Vanto e vanità hanno sempre avuto un ruolo primario nelle fiere della moda, ma non possiamo certo dire lo stesso per il food e il beverage. O quantomeno, non potevamo dirlo a qualche anno fa, quando alcuni dei grandi brand hanno scelto uscire dalla logica dell’esserci-per-esserci, e hanno scoperto il piacere di raccontarsi in modo affascinante, creando per la fiera un percorso percettivo completamente diverso.

Quindi l’approccio è completamente cambiato? Non direi, non tutti i brand hanno accolto l’evoluzione appieno, e in molti casi la fiera viene percepita ancora come una sorta di dovere, un’occasione legata alla promozione del prodotto, che dovrebbe essere di per sé bastevole per la buona riuscita dell’attività.

Non è più possibile però immaginare di rimanere fissi su principi superati. Oggi lo stand deve essere pensato come uno strumento di comunicazione fondamentale, e progettato secondo le regole dell’exhibition design contemporaneo.

Un percorso difficile? Sì. Possibile? Certamente. Un dovere? Se non vogliamo rischiare l’anonimato, assolutamente sì.

Il progetto si fa strategico

È nella fase della progettazione che si gioca gran parte della nostra partita. Andare oltre le semplici logiche di allestimento, e prevedere un lavoro “scientifico”, fatto di ricerca d’immagine, definizione degli elementi distintivi del brand, analisi dei flussi e della fruizione degli ambienti, permette di definire un’esperienza percettiva di tutt’altro livello.

L’identità di marca, a patto di averla già definita, deve uscire in ogni punto dello stand, creando un percorso immersivo per la conoscenza del brand e della sua offerta, che non può fermarsi solo al prodotto. Proprio come accade nelle fiere di moda, dove la nuova collezione riesce a emergere in tutta la sua carica esplosiva anche grazie al contesto che le sta intorno e allo storytelling scenografico che la accompagna.

La logica, in fin dei conti, è quella più banale del marketing: per emergere bisogna essere identitari, riconoscibili e soprattutto memorabili. Un concetto tanto semplice quanto nuovo, o meglio dire contemporaneo, per l’exhibition design, spesso ancora troppo legato a intenti puramente commerciali e di vendita.

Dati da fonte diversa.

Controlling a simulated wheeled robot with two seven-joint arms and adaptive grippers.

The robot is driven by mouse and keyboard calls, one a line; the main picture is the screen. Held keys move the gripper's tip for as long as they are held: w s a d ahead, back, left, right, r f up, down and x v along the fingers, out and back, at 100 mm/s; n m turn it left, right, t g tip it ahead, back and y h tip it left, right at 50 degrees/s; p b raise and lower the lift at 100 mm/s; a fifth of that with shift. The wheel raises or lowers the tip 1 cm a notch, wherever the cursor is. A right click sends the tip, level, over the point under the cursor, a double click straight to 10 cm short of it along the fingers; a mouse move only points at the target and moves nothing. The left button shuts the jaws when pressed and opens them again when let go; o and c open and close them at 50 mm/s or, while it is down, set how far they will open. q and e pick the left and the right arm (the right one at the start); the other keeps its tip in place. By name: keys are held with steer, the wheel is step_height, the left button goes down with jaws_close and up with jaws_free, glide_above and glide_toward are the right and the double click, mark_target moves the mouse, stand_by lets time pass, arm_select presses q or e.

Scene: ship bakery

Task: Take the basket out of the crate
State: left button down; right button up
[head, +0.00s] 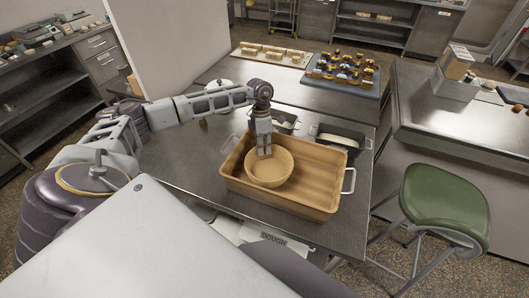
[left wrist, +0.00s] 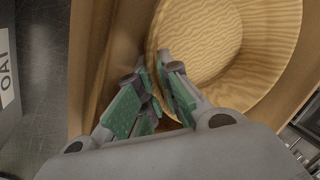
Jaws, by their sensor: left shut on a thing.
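The basket (head: 270,174) is a round, light-tan ribbed bowl. It sits inside the left part of the wooden crate (head: 318,200), which has metal handles at its ends. My left gripper (head: 264,152) reaches down from above to the basket's far rim. In the left wrist view, the gripper (left wrist: 160,85) is shut on the rim of the basket (left wrist: 225,45), with the rim between its green-padded fingers. The crate's wall also shows there (left wrist: 88,50). I cannot tell whether the basket touches the crate floor. My right gripper is not in view.
The crate stands on a metal table (head: 185,150). Dark pans with pale contents (head: 340,138) stand right behind it. A tray of several small jars (head: 342,75) is farther back. A green chair (head: 445,205) stands at the right. The tabletop left of the crate is mostly clear.

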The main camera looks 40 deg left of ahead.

Ma basta frequentare una qualunque fiera per capire quanto oggi sia diventato fondamentale prendersi il tempo e lo spazio per una progettazione capace di trasmettere il reale valore del brand. Non consideriamo quindi “accessori” elementi come la progettazione grafica ed estetica, la scelta della giusta illuminazione e degli elementi decorativi, la definizione degli arredi tecnici e delle aree espositive, il visual merchandising e un’infinità di altri elementi, da studiare su misura di volta in volta.

Prendiamoci il tempo di progettare

Ci tengo a sottolineare un ultimo punto. Per progettare uno stand, con in mente il business e i reali obiettivi dell’azienda, è fondamentale prendersi tempo e dare finalmente spazio alla creatività e alla lucidità di pensiero.

In un’epoca fatta di continue accelerazioni e cambiamenti repentini, riuscire a leggere il proprio periodo storico e continuare a innovarsi non può convivere con la fretta. E no, non ci sono scorciatoie, nemmeno per il design dello stand. Sia chiaro, non stiamo certo parlando di tempi infiniti o budget proibitivi, ma di un nuovo approccio ben più utile e vantaggioso rispetto all’allestimento standardizzato.

Serve tempo quindi, ma anche tanta competenza, per creare un percorso percettivo indimenticabile verso la marca, da rappresentare in tutta la sua potenza anche nello stand in fiera.